**** Source data ****
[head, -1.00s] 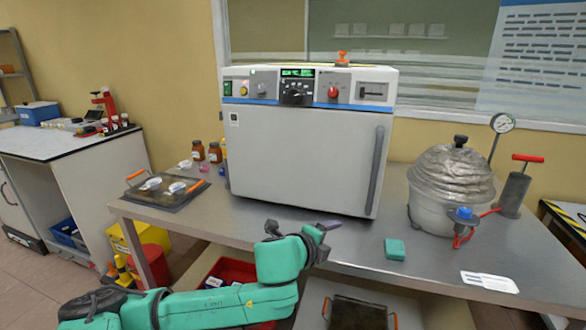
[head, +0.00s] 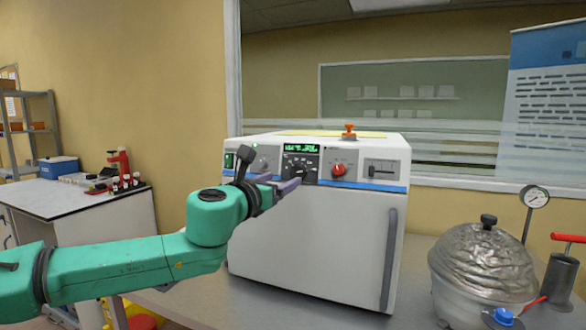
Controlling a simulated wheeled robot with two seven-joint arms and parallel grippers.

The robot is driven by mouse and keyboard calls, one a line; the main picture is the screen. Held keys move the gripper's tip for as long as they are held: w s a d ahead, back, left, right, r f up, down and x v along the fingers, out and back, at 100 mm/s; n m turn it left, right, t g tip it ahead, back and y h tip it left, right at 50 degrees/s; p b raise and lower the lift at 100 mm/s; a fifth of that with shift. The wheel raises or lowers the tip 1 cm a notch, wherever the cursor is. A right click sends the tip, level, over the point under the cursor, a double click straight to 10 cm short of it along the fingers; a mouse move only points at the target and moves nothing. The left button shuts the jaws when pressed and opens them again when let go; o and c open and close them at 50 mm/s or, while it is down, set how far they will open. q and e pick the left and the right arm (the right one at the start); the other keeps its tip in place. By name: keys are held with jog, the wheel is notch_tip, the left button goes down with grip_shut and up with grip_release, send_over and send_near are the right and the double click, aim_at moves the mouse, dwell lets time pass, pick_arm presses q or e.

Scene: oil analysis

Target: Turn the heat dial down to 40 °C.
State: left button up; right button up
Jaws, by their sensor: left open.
****
Brief:
Pull every line containing the word "open" out of the material and copy it.

The solution:
The robot is driven by mouse and keyboard calls, one a line; the main picture is the screen. Held keys move the gripper's tip for as long as they are held: w s a d ahead, back, left, right, r f up, down and x v along the fingers, out and back, at 100 mm/s; n m turn it left, right, t g tip it ahead, back and y h tip it left, right at 50 degrees/s; p b raise and lower the lift at 100 mm/s; a fifth of that with shift. The wheel raises or lowers the tip 1 cm a notch, wherever the cursor is. A right click sends the tip, level, over the point under the cursor, a double click straight to 10 cm short of it along the fingers; a mouse move only points at the target and moves nothing. The left button shuts the jaws when pressed and opens them again when let go; o and c open and close them at 50 mm/s or, while it is down, set how far they will open. q and e pick the left and the right arm (the right one at the start); the other keeps its tip in place. By name: keys are held with jog, the wheel is notch_tip, the left button goes down with grip_shut and up with grip_release, send_over and send_near are the right and the double click, aim_at moves the mouse, dwell lets time pass, pick_arm presses q or e.
Jaws, by their sensor: left open.

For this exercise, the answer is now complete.